The Jose Flash Review
Star Trek Beyond

Ketika berencana me-reboot franchise Star Trek tahun 2009, Paramount sudah mempersiapkan tiga seri pertama dengan J. J. Abrams sebagai komandan, termasuk kontrak dengan para pemeran utamanya. Ketika Abrams memilih untuk fokus pada Star Wars: The Force Awakens dan hanya duduk sebagai produser, proyek installment ketiga reboot Star Trek sempat terombang-ambing. Tak hanya posisi sutradara yang sempat jatuh kepada penulis naskah dua installment pertama, Roberto Orci sebelum akhirnya jatuh ke tangan sutradara Taiwan yang angkat nama lewat franchise Fast & Furious sejak Tokyo Drift, Justin Lin, tapi juga naskah awal yang ditulis oleh Orci berasama Patrick McKay dan John D. Payne ternyata tidak memuaskan pihak Paramount hingga akhirnya ditunjuklah Simon Pegg, pemeran karakter Montgomery Scott yang sebelumnya lebih dikenal menulis naskah film-film komedi, terutama The Cornetto Trilogy (Shaun of the Dead, Hot Fuzz, dan The World’s End), dibantu Doug Jung yang menulis ulang naskahnya. Diharapkan, masuknya Justin Lin, Simon Pegg, dan Doug Jung ini mampu memberikan rasa atau warna baru untuk installment ketiga, Star Trek Beyond (STB). Bagi kita penonton Indonesia, STB tentu makin menarik dengan berita keterlibatan Joe Taslim sebagai karakter villain Manas, yang mau tak mau dikait-kaitkan dengan faktor Justin Lin yang sebelumnya memang pernah bekerja sama dengan Joe di Fast and Furious 6, seperti halnya J. J. Abrams ‘membawa’ Simon Pegg setelah franchise Mission: Impossible.

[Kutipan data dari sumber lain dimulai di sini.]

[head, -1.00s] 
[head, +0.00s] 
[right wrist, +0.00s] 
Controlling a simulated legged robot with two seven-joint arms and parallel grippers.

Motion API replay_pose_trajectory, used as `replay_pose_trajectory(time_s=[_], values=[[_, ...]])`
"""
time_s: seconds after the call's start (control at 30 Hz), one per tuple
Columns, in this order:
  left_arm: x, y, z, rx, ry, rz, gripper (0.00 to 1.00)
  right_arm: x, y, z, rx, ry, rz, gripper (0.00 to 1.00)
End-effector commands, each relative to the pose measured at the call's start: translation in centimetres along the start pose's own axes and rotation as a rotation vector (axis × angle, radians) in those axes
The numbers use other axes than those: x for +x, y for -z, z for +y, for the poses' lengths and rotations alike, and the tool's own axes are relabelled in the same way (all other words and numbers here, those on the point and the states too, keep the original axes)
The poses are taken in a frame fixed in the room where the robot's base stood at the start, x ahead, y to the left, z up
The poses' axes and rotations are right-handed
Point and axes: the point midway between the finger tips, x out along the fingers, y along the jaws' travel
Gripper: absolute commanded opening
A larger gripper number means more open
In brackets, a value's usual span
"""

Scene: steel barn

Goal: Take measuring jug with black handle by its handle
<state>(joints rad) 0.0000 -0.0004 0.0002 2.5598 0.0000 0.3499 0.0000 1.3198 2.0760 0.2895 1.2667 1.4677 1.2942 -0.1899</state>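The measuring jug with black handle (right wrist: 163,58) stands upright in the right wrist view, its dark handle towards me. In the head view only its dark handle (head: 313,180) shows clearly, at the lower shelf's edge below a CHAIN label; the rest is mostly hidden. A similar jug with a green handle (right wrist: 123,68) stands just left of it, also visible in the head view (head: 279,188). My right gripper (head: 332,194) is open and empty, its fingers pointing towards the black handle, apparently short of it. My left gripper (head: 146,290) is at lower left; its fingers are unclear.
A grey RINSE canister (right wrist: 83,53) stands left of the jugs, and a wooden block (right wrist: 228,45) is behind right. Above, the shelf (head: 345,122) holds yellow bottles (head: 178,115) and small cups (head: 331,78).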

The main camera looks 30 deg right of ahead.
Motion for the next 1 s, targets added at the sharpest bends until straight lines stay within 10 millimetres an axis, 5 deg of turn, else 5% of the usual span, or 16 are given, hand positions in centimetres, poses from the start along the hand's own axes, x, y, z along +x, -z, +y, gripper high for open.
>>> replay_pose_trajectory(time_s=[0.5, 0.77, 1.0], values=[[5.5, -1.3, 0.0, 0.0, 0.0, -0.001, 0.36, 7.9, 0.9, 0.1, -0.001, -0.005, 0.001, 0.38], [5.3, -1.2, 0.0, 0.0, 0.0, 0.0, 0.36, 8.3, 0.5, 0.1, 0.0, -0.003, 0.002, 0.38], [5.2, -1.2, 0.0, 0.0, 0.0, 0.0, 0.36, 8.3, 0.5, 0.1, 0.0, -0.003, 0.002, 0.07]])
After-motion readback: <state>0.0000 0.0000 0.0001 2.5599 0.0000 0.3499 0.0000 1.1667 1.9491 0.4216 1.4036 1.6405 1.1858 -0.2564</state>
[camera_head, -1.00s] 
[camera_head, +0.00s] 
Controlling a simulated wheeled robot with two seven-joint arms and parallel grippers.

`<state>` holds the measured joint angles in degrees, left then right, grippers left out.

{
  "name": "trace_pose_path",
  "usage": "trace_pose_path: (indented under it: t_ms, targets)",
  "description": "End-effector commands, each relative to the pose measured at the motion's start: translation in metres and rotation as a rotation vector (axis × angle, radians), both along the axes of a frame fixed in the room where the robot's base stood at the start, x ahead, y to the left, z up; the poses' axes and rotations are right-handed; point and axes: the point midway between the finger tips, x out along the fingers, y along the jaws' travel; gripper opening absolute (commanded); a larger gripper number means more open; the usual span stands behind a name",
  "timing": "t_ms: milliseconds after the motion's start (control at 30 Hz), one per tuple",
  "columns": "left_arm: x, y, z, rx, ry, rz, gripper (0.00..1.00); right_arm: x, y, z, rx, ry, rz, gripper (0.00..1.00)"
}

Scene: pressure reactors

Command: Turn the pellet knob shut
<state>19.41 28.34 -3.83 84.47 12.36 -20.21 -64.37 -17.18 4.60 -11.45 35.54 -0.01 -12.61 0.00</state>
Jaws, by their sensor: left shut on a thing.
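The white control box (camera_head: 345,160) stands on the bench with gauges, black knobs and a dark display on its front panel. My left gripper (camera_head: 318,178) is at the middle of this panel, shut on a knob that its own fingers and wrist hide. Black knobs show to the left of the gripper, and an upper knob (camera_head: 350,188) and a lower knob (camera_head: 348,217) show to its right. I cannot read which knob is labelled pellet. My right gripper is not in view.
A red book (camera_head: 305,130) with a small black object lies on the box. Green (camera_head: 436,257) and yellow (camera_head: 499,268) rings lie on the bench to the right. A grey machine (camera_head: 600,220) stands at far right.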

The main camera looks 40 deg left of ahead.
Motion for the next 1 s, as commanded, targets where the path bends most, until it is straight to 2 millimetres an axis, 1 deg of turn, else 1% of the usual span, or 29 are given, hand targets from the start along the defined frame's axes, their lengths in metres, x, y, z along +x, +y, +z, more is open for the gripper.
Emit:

Dua setengah tahun dari ending Star Trek Into Darkness, kru USS Enterprise kembali ke pangkalan Federasi Persatuan Antar-Planet, Yorktown. Sebelum menjalankan misi selanjutnya, Kapten James T. Kirk mengajukan diri sebagai Vice Admiral karena merasa bosan bekerja di ‘lapangan’. Ia berniat mempromosikan Commander Spock sebagai pengganti kapten USS Enterprise. Padahal di saat yang sama Commander Spock berniat mengundurkan diri setelah mendapat kabar kematian sang ayah, Spock Prime. Masa tenang tak berlangsung lama ketika muncul pod tak dikenal mendekati nebula terdekat. Isinya adalah seorang wanita bernama Kalara yang mengaku pesawat beserta awaknya terdampar di sebuah planet dan diserang oleh pemimpin alien bernama Krall. Kalara meminta bantuan USS Enterprise untuk membebaskan pesawat serta awaknya. Berangkatlah mereka ke planet yang tak teridentifikasi bahkan di arsip terlengkap milik Federasi. Mendekati planet itu, USS Enterprise diserang oleh gerombolan pesawat asing secara masif hingga pesawat mereka hancur lebur dan terdampar di planet tersebut. Para kru yang terpencar harus mencari cara bagaimana bisa selamat dan kembali ke Yorktown, sebelum akhrinya mereka sadar bahwa Krall punya tujuan yang lebih besar dan mengancam Federasi Persatuan Antar-Planet.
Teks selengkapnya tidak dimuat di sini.